--- START ---
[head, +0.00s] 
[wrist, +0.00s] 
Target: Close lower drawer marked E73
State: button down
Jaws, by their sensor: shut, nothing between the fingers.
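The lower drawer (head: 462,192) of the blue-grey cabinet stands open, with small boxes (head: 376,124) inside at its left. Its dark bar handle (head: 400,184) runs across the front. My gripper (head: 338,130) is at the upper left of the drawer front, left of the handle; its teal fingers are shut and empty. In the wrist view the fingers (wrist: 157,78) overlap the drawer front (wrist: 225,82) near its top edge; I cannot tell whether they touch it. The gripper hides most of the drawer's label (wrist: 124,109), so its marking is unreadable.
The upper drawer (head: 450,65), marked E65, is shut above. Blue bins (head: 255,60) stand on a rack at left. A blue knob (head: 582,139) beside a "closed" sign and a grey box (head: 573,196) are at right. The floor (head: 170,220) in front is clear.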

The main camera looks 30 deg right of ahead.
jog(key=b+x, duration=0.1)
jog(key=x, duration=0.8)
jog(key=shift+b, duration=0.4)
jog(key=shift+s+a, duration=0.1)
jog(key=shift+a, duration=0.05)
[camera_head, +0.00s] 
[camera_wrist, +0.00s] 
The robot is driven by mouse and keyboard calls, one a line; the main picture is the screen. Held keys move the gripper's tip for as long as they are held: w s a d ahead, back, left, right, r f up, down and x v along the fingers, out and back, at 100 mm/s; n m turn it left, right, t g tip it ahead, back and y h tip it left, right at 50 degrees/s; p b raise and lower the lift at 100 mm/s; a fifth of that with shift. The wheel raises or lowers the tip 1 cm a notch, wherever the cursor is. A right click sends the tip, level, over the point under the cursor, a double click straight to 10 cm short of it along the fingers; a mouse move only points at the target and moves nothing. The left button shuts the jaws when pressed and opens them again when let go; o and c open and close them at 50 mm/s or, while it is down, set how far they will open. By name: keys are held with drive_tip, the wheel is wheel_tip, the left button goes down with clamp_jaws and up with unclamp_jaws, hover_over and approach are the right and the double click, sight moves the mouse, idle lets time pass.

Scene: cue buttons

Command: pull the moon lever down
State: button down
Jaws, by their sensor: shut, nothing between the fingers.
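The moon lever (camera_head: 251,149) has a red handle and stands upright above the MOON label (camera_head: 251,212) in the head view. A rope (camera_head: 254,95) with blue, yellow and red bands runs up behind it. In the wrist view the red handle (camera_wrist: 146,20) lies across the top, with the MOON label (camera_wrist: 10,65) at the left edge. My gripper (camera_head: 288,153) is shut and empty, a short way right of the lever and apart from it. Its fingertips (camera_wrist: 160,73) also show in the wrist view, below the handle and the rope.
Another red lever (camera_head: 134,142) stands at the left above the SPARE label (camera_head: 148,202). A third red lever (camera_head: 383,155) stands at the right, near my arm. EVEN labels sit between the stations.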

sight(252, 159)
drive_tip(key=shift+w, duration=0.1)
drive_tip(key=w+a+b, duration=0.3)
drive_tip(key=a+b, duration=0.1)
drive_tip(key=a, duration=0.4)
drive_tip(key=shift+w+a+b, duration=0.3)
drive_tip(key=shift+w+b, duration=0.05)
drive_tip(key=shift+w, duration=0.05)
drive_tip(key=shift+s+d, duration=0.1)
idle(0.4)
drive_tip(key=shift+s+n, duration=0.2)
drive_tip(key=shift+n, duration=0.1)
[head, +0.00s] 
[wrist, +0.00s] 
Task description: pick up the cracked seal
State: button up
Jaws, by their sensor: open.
--- END ---
[WHAT YOU ARE ASKED TO DO]
Write the entries again, exactly as they stand.

[OUTPUT OF THE EXERCISE]
[head, +0.00s] 
[wrist, +0.00s] 
Target: Close lower drawer marked E73
State: button down
Jaws, by their sensor: shut, nothing between the fingers.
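The lower drawer (head: 462,192) of the blue-grey cabinet stands open, with small boxes (head: 376,124) inside at its left. Its dark bar handle (head: 400,184) runs across the front. My gripper (head: 338,130) is at the upper left of the drawer front, left of the handle; its teal fingers are shut and empty. In the wrist view the fingers (wrist: 157,78) overlap the drawer front (wrist: 225,82) near its top edge; I cannot tell whether they touch it. The gripper hides most of the drawer's label (wrist: 124,109), so its marking is unreadable.
The upper drawer (head: 450,65), marked E65, is shut above. Blue bins (head: 255,60) stand on a rack at left. A blue knob (head: 582,139) beside a "closed" sign and a grey box (head: 573,196) are at right. The floor (head: 170,220) in front is clear.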

The main camera looks 30 deg right of ahead.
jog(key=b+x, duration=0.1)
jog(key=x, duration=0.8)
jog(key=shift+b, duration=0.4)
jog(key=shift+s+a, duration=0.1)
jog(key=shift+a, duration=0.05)
[camera_head, +0.00s] 
[camera_wrist, +0.00s] 
The robot is driven by mouse and keyboard calls, one a line; the main picture is the screen. Held keys move the gripper's tip for as long as they are held: w s a d ahead, back, left, right, r f up, down and x v along the fingers, out and back, at 100 mm/s; n m turn it left, right, t g tip it ahead, back and y h tip it left, right at 50 degrees/s; p b raise and lower the lift at 100 mm/s; a fifth of that with shift. The wheel raises or lowers the tip 1 cm a notch, wherever the cursor is. A right click sends the tip, level, over the point under the cursor, a double click straight to 10 cm short of it along the fingers; a mouse move only points at the target and moves nothing. The left button shuts the jaws when pressed and opens them again when let go; o and c open and close them at 50 mm/s or, while it is down, set how far they will open. By name: keys are held with drive_tip, the wheel is wheel_tip, the left button goes down with clamp_jaws and up with unclamp_jaws, hover_over and approach are the right and the double click, sight moves the mouse, idle lets time pass.

Scene: cue buttons

Command: pull the moon lever down
State: button down
Jaws, by their sensor: shut, nothing between the fingers.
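The moon lever (camera_head: 251,149) has a red handle and stands upright above the MOON label (camera_head: 251,212) in the head view. A rope (camera_head: 254,95) with blue, yellow and red bands runs up behind it. In the wrist view the red handle (camera_wrist: 146,20) lies across the top, with the MOON label (camera_wrist: 10,65) at the left edge. My gripper (camera_head: 288,153) is shut and empty, a short way right of the lever and apart from it. Its fingertips (camera_wrist: 160,73) also show in the wrist view, below the handle and the rope.
Another red lever (camera_head: 134,142) stands at the left above the SPARE label (camera_head: 148,202). A third red lever (camera_head: 383,155) stands at the right, near my arm. EVEN labels sit between the stations.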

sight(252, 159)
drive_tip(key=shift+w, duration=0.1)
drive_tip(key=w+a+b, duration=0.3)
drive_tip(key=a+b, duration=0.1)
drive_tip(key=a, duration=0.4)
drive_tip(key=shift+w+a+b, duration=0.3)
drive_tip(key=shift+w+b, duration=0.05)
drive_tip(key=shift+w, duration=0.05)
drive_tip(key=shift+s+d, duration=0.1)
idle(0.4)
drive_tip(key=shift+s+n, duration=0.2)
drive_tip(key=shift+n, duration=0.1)
[head, +0.00s] 
[wrist, +0.00s] 
Task description: pick up the cracked seal
State: button up
Jaws, by their sensor: open.

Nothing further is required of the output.